Figure 10: The proportion of housing units frequently rented on Airbnb as entire homes
A useful measure of STR impacts on housing availability is the ratio of the percentage of housing units in a CMA that are Airbnb FREH listings to the local rental vacancy rate. Cities with high percentages of the housing stock frequently rented on Airbnb and simultaneously low rental vacancy rates are areas with heightened STR-induced housing pressure—areas where fewer renters can find apartments to rent while those who can pay higher rents. In Figure 11, the cities experiencing high levels of STR- induced housing pressure are located below the trend line. Cities in British Columbia and Ontario have particularly high portions of frequently rented listings and very low vacancy rates, while cities in the Prairies exhibit relatively low levels of FREH listings but high vacancy rates.

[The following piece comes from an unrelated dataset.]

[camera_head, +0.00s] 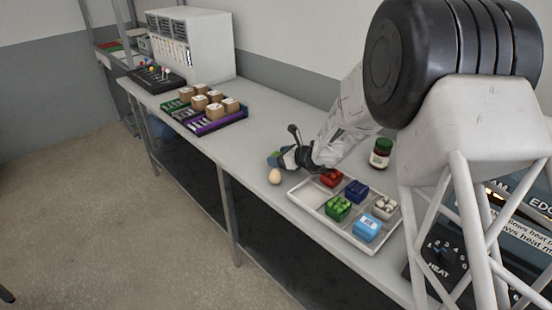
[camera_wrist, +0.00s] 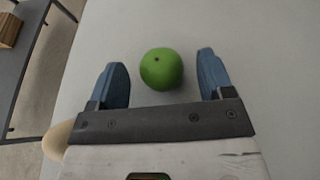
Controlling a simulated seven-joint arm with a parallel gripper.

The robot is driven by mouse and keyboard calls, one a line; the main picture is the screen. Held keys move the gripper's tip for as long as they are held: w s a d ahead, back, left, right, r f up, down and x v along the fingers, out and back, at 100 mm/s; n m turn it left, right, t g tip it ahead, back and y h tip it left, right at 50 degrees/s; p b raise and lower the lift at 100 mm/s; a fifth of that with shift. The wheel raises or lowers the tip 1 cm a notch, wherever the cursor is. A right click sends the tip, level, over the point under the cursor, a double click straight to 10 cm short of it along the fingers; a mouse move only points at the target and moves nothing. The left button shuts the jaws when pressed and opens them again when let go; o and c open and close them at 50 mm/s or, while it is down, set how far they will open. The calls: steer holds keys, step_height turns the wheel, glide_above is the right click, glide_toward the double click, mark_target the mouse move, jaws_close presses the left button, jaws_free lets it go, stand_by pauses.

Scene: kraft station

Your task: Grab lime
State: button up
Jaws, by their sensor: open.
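The lime (camera_wrist: 161,69) is a round green fruit on the light grey table. In the wrist view it lies between the two blue fingertips of my gripper (camera_wrist: 160,80), with a clear gap on both sides. My gripper is open and holds nothing. In the head view my gripper (camera_head: 281,158) is low over the table, behind the egg. A small green patch shows there by the blue fingers, and the rest of the lime is hidden or too small to tell.
An egg (camera_head: 275,176) lies close in front of my gripper. A white tray (camera_head: 308,204) with several small coloured boxes stands to the right. Wooden blocks (camera_head: 200,103) sit farther left, with bare table (camera_head: 240,140) between.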

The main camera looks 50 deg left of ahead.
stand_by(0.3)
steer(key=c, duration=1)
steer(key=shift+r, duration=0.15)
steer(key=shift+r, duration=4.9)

Figure 11: Vacancy rate vs. percent of housing units frequently rented on Airbnb by CMA and CA
This paper provides the first comparative analysis of Airbnb activity in communities across Canada. It reveals highly uneven impacts. Across multiple metrics, Canada’s largest CMAs have more concentrated and commercialized Airbnb activity than CAs and rural areas. A larger share of CMA revenue is derived from frequently rented entire-home (FREH) listings and commercial multilistings, and both revenue and activity are more concentrated within specific neighbourhoods and census tracts. Montréal in particular has highly concentrated Airbnb activity, with over 30% of all Airbnb revenue earned by just 1% of its hosts, and census tracts where one in ten total housing units is frequently rented on the platform. In total, Airbnb has likely removed approximately 31,100 units from Canada’s long-term rental markets. Of the 31,100 FREH listings, 44% of these are located in Canada’s three largest CMAs and 68% are located within a CMA, although FREH listings are growing much more quickly in CAs and rural areas. Due in part to low rental vacancy rates, British Columbia’s cities may be feeling the impact of high levels of Airbnb activity most acutely.